Solveig Godeluck (FR)

journalist for Point, L’Usine nouvelle, L’Express, Le Nouvel Observateur, Le Monde, Le Journal de L’Atelier, Capital, Biba, Impact Médecin and others. Author of a book on net economy Le boom de la netéconomie (Editions La Découverte, Paris 2000) . Editor for Transfert, responsible for the field of net economy.

Machiko Kusahara (JP)

has been active as curator of media art and in promoting media art while also doing research on the relationships between art and such liminal regions in science and technology as telecommunications and artificial life. Her major concern is what digital technology offers the human imagination . Her publications include CG Anthology, CG Access, and the Hyper Image Museum on CD-ROM. Formerly an assistant professor in the Tokyo Institute of Polytechnics‘ Faculty of Art, she is now an assistant professor in the Graduate School of Science and Technology, Kobe University.

TNC Network

is a Paris-based new-media label dedicated to digital culture & lifestyle.
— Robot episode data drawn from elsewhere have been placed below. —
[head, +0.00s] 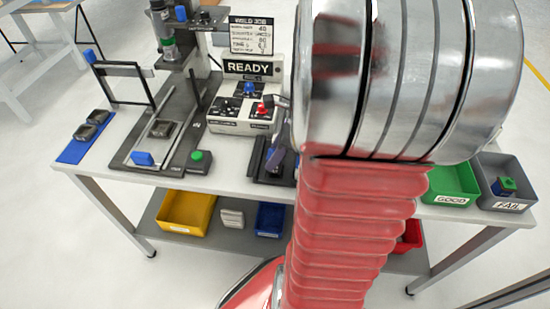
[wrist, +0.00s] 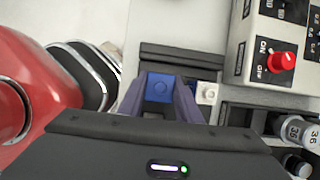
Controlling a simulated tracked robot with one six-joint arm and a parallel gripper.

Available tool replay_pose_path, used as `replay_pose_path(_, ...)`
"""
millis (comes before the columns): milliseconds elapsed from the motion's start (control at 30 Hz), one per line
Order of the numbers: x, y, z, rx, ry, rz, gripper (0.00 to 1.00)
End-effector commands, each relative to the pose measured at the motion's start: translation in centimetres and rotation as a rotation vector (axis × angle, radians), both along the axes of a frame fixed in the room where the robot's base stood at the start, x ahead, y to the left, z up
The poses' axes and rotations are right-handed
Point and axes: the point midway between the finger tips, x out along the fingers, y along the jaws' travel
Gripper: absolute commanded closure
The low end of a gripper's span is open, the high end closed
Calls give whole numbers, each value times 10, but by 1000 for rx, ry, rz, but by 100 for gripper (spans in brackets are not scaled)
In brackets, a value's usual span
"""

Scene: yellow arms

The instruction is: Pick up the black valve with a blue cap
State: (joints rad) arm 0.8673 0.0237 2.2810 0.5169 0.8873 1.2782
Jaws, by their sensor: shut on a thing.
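The black valve with a blue cap shows its blue cap (wrist: 160,88) between my gripper's fingers in the wrist view. My gripper (wrist: 163,92) is shut on it from above, and the fingers hide most of the valve's body. In the head view my gripper (head: 281,153) is over a dark fixture on the table, just left of my red arm. A bit of the blue cap (head: 271,154) shows beside the fingers there. The valve is at or close above the fixture; I cannot tell if they touch.
The dark fixture (wrist: 180,56) lies under my gripper. A control box (head: 242,115) with a red knob (wrist: 281,61) stands close by. A press frame with a blue handle is at left. A green GOOD bin (head: 452,185) and a grey FAIL bin (head: 507,172) are at right.

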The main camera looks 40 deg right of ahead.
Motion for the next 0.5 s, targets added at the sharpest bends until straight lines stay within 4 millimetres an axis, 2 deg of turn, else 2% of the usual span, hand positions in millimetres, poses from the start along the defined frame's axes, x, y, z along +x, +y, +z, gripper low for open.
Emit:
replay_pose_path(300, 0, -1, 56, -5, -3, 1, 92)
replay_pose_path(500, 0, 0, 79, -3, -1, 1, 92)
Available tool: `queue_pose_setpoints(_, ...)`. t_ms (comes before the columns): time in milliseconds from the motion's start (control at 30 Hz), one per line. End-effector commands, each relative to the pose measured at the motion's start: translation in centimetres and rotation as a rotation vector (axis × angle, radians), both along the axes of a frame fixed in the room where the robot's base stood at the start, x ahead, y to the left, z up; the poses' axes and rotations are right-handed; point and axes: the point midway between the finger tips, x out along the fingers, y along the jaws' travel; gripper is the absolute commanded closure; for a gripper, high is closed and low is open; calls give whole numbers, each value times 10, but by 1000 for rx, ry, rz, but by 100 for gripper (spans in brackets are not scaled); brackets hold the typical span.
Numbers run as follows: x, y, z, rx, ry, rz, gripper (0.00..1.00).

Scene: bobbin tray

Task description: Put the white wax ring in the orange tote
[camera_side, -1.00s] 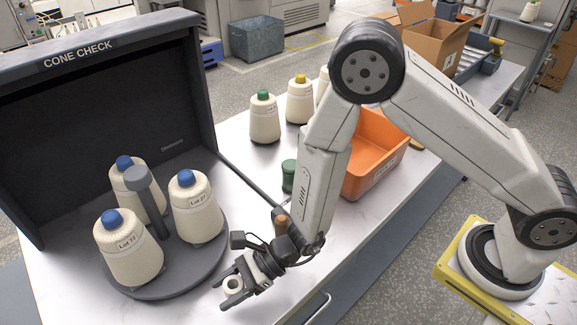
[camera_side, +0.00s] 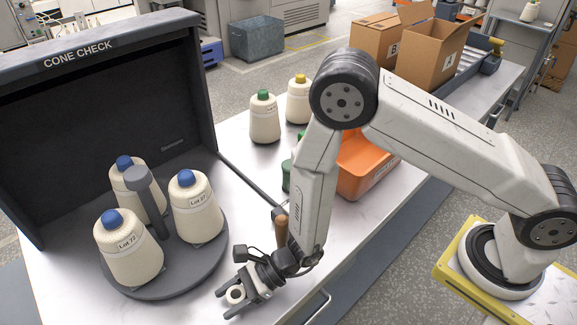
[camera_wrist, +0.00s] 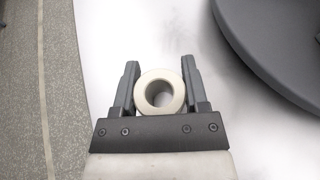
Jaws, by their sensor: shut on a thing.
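The white wax ring (camera_side: 236,295) is between the fingers of my gripper (camera_side: 234,296), low over the front of the white table. In the wrist view the ring (camera_wrist: 160,92) sits with its hole facing the camera, and the two dark fingers of my gripper (camera_wrist: 159,88) close on its left and right sides. I cannot tell whether the ring still touches the table. The orange tote (camera_side: 362,180) stands farther back on the table, behind my forearm, which hides its left part. My gripper is well in front and to the left of it.
A grey turntable (camera_side: 180,285) with several blue-topped cones is left of my gripper, inside the dark Cone Check booth (camera_side: 90,75). Cones with green (camera_side: 264,118) and yellow (camera_side: 299,100) tops stand behind. A wooden-handled tool (camera_side: 281,228) is close behind my wrist. The table's front edge is near.

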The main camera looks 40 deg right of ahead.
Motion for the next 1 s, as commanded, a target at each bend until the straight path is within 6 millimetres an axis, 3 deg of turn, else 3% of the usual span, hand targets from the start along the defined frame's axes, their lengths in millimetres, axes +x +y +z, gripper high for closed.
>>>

Founded in 1995 by Tina Cassani and Bruno Beusch, TNC Network has developed ground-breaking concepts and events for the Internet, TV/radio, museums, and festivals in Europe, Japan, and the US. It specializes in the design of new-style conferences & shows for the digital generation, such as the Electrolobby showroom for digital culture & lifestyle at Ars Electronica. In 2001 TNC was commissioned to redesign the Internet category of the Prix Ars Electronica, where Beusch/Cassani acted also a Jury members.